So, instead of a leisurely trip up the ICW this year, we are trying to recover from the extensive electrical damage. Today we are at a marina in Charleston, SC, about to drive to Washington DC for my niece’s wedding and looking/investigating for a reputable repair facility to estimate the repair work.
But for the lightening, we might have passed the very pleasant city of Charleston, SC. It’s a great place to hang, even if the time can also be called waiting. It has all the ingredients of a city that I like: good food, good coffee shops, college town, young and vibrant, good walking and/or biking and nearby stuff to see and do. It is here that we need to decide what to do about fixing the boat. There are lots of options – fix it here in Charleston, go to Annapolis (boating capital of the east coast) or someplace between.
Right now , the plan (it’s the plan until it isn’t) is — we will have work done on the boat in Beaufort, NC (pronounced BOW-fort) and fit in a couple of road trips before heading back to Portland.
In the meantime, life is to be enjoyed as well as endured; we have our writing to write and pictures to take and process.
The next chapter to this saga has yet to be written.
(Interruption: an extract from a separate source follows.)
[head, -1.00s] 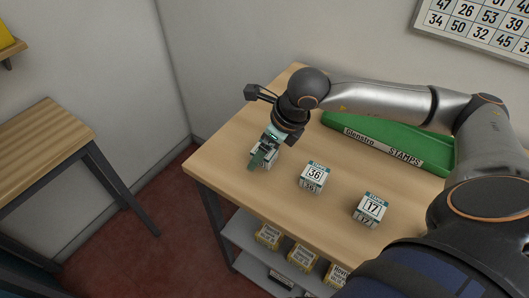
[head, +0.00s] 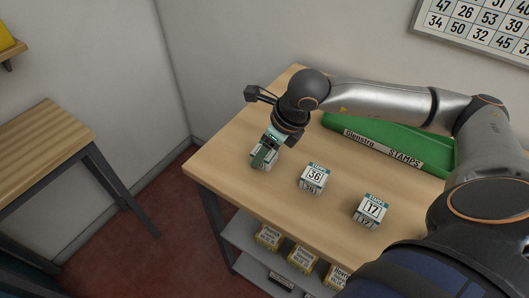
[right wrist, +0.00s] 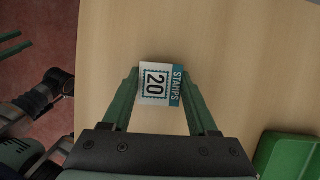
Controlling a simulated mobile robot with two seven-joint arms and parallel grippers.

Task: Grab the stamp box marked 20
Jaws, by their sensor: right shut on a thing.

Find a yard, get the repair work completed and whatever comes next. This year we were going to take a two or three months travel up the ICW to Annapolis and head back to Portland. Now the future is not certain, the boat and us will not get to Annapolis and plans will change. But as I said at the beginning: life without challenges would be boring.
I think of an unknown future as something to be curios about and appreciate. And like the Alister Reid poem:
will not cause us to die–
only lack of it will.
Never to want to see
the other side of the hill
or that improbable country
where living is an idyll
(although a probable hell)
would kill us all.
Only the curious
have, if they live, a tale
worth telling at all”.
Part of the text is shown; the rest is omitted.